Could the tiny economy of Mediterranean Cyprus, in urgent need of a bailout package, pull the whole eurozone back into crisis?
The answer, it became clear in the past few days, is yes. And the responsibility lies with the eurozone’s strongest economy, Germany.
For months, eurozone finance ministers have been debating how to help Cyprus, whose banks, exposed to large amounts of bad Greek debt, are in dire need of recapitalization. Cyprus is the fourth eurozone country to apply for financial aid from the European Union, the European Central Bank (ECB), and the International Monetary Fund (IMF), after Greece, Portugal, and Ireland.
It is also by far the smallest, and the amounts needed to keep it afloat are relatively modest, around 10 billion euros ($13 billion). So, late last week the ministers at a meeting in Brussels finally decided on a bailout package.
But for the first time, at the insistence of the German government, private account holders were being asked to shoulder a part of that bailout, around 5.8 billion euros ($7.5 billion), through a special levy on their savings.
“The German taxpayer is willing to help Cyprus,” says Michael Fuchs, a member of Parliament for Chancellor Angela Merkel’s Christian Democrats. “But the Cypriots have to help themselves and pay a tax on their deposits.”
An ashen-faced Nicos Anastasiades, president of Cyprus, told his fellow countrymen in a televised statement that it was either this deal or state bankruptcy. Under the deal, people with more than 100,000 euros in their accounts would have to pay a 9.9 percent tax, while people with less than that would pay 6.7 percent.
Cypriots’ reactions were shocked and angry, the more so when they realized that over the weekend accounts had been frozen and transactions were impossible.
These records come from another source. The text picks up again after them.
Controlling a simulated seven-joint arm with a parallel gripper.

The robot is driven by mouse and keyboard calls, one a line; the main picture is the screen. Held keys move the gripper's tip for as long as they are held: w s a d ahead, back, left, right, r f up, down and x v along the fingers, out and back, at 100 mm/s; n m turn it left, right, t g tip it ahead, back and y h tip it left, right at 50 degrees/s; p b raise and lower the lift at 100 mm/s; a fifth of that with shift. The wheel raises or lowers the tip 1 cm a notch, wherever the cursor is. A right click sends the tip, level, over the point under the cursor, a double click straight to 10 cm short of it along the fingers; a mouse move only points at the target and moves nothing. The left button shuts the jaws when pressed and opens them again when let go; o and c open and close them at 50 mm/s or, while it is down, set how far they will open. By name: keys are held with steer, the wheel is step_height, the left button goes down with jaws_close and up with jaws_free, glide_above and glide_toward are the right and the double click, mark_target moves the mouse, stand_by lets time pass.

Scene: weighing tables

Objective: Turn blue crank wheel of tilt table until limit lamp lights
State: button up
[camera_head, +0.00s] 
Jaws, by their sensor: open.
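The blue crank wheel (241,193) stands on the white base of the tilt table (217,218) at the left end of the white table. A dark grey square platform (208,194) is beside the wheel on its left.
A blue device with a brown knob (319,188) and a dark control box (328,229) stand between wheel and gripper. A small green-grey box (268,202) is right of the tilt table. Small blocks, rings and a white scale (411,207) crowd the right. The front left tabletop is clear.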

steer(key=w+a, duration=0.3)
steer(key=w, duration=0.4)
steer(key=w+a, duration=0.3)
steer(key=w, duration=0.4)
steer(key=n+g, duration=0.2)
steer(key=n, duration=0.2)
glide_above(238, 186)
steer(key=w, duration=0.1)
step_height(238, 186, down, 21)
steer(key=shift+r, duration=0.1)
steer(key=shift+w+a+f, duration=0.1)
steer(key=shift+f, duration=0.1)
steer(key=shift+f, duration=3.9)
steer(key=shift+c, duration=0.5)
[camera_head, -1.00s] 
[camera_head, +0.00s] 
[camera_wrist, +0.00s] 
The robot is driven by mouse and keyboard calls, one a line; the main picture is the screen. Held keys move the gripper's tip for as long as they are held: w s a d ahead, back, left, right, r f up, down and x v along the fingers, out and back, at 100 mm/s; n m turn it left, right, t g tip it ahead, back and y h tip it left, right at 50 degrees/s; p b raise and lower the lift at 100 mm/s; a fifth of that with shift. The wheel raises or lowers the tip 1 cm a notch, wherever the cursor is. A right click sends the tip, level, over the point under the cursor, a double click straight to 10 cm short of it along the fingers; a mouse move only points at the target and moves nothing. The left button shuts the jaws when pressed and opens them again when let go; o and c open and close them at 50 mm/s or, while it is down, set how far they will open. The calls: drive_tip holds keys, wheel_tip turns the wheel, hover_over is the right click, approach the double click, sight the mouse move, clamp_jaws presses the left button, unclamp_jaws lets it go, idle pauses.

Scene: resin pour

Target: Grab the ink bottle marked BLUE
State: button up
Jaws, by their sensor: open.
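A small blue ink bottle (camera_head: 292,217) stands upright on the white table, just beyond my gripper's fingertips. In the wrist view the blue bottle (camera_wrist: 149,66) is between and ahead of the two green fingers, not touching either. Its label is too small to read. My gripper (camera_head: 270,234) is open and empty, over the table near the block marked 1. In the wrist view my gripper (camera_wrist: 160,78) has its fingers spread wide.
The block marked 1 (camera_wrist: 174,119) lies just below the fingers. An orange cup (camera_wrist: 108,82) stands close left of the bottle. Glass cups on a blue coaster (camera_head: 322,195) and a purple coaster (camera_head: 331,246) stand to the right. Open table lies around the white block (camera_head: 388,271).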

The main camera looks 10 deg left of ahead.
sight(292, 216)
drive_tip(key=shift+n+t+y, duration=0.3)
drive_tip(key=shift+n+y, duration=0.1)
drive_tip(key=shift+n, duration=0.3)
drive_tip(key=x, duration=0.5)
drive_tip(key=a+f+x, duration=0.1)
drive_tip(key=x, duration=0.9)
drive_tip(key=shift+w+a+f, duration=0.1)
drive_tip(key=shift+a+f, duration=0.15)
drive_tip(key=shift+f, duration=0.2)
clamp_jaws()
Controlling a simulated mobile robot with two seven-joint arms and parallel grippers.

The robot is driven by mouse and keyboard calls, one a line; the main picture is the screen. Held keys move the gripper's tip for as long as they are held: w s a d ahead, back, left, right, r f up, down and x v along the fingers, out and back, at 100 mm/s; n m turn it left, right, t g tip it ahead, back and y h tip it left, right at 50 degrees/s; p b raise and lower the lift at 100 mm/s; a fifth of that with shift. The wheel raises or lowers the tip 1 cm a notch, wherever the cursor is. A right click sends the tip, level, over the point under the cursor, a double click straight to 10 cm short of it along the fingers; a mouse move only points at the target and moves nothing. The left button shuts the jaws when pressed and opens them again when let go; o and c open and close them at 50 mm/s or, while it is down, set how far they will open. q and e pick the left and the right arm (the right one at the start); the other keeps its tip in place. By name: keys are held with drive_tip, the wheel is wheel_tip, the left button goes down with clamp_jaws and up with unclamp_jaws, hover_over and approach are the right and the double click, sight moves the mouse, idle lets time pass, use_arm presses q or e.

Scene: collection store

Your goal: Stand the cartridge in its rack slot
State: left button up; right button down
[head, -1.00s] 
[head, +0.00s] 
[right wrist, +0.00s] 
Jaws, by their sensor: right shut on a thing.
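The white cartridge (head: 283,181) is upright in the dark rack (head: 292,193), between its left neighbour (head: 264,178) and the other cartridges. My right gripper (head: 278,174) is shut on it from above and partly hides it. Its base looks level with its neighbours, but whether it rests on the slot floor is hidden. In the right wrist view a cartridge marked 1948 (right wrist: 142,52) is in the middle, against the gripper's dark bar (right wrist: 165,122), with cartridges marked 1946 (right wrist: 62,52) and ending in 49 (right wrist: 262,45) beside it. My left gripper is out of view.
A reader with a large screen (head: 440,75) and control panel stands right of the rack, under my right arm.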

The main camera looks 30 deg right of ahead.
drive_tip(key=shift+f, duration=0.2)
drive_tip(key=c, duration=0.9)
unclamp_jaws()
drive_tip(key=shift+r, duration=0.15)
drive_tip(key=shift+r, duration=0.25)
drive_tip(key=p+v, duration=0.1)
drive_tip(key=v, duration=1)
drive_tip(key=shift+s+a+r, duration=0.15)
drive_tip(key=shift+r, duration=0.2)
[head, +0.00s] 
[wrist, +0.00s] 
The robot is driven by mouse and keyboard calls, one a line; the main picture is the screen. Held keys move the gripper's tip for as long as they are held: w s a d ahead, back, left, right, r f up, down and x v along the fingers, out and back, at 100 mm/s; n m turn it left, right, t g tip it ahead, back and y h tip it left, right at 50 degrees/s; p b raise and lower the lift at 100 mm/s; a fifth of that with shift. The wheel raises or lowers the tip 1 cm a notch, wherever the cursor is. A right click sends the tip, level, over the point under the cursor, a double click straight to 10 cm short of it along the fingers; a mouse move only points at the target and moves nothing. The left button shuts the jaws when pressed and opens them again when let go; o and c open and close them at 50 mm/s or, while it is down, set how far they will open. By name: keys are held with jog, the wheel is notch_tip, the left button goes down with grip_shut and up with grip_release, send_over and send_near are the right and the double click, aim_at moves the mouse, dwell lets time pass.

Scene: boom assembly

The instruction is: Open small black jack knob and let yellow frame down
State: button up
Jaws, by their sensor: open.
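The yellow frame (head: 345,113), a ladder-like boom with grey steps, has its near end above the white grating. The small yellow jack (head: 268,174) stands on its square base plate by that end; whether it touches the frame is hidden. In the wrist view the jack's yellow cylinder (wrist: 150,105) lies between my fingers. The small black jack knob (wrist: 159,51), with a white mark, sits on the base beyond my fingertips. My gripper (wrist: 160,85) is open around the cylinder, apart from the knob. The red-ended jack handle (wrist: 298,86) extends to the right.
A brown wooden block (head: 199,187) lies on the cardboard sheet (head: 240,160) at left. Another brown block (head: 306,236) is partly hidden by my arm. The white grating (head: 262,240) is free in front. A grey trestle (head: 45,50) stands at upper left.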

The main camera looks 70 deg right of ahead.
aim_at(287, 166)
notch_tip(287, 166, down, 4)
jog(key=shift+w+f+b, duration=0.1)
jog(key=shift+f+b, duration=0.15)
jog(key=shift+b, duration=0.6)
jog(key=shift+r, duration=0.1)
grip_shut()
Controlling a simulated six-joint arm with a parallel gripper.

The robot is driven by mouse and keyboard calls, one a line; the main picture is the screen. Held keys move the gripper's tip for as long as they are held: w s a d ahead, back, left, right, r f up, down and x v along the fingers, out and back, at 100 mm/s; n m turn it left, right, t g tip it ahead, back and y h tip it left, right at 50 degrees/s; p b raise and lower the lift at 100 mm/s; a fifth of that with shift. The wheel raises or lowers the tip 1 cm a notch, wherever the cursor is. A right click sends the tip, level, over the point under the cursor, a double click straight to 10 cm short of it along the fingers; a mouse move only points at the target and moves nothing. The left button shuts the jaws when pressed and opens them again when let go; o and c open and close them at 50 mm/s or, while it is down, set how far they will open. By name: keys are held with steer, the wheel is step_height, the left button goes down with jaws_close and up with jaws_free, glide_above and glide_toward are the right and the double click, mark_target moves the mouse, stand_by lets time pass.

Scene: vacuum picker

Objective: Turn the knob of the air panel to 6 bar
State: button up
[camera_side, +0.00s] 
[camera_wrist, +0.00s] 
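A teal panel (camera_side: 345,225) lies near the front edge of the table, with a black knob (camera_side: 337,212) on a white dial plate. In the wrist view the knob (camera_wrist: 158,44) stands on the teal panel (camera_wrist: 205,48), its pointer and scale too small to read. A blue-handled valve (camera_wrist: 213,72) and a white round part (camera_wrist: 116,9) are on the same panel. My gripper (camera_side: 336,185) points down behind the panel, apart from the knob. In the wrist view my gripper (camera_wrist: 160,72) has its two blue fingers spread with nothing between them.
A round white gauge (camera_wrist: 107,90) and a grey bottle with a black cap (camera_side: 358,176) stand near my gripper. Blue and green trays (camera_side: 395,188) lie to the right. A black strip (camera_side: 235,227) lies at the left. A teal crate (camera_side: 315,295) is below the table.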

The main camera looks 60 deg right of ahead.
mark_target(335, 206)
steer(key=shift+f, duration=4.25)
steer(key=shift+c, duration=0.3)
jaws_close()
Banks were closed today for a national holiday and officials said they would remain closed until Thursday to prevent panic reactions amongst customers.
Today, the Cypriot parliament was meant to approve the bailout deal. The vote was postponed to Tuesday though when it became clear that President Anastasiades would face defeat. MPs are particularly unhappy about the fact that holders of small accounts should be taxed too. Angry protests in the streets of the capital, Nicosia, lay the blame with Germany’s government.
But German Finance Minister Wolfgang Schaeuble made it clear in an interview on German television today that for him it was not important where the Cypriots raised the money – as long as they did raise it.
There are two reasons for this unusual conditionality. First, German politicians and many of their European colleagues suspect Cyprus to be a tax haven and a money-laundering site for Russian oligarchs. Of the 68 billion euros stored in Cypriot bank accounts, around 20 billion ($26 billion) belong to Russian account holders. A report compiled last year by the German secret service, the Bundesnachrichtendienst, claims to have found evidence that Cypriot banks or Russian bank branches based in Cyprus are used to launder illegal money.
The second reason is that Germany’s ruling coalition of conservatives and liberals is facing general elections in September, and politicians fear accusations they are sacrificing German tax money to bail out Russian billionaires. “There is a lot of, let’s say, difficult money in Cypriot accounts,” says Mr. Fuchs. “We want this to be taxed.”
The question now is what the rest of the eurozone – and indeed the international financial markets – make of the deal. The verdict seems to be a general thumbs-down. Shares in Europe, particularly those of banks, were down today.
And economists warn the Cypriot example could set a risky precedent. American Nobel prize winner Paul Krugman called it a “dangerous solution” that could cause mass withdrawals in countries like Greece and Italy. And Peter Bofinger, a member of the so-called council of wise men advising the German government on the economy, said in an interview with German magazine Der Spiegel, “From now on Europe’s citizens really have to worry about their money.”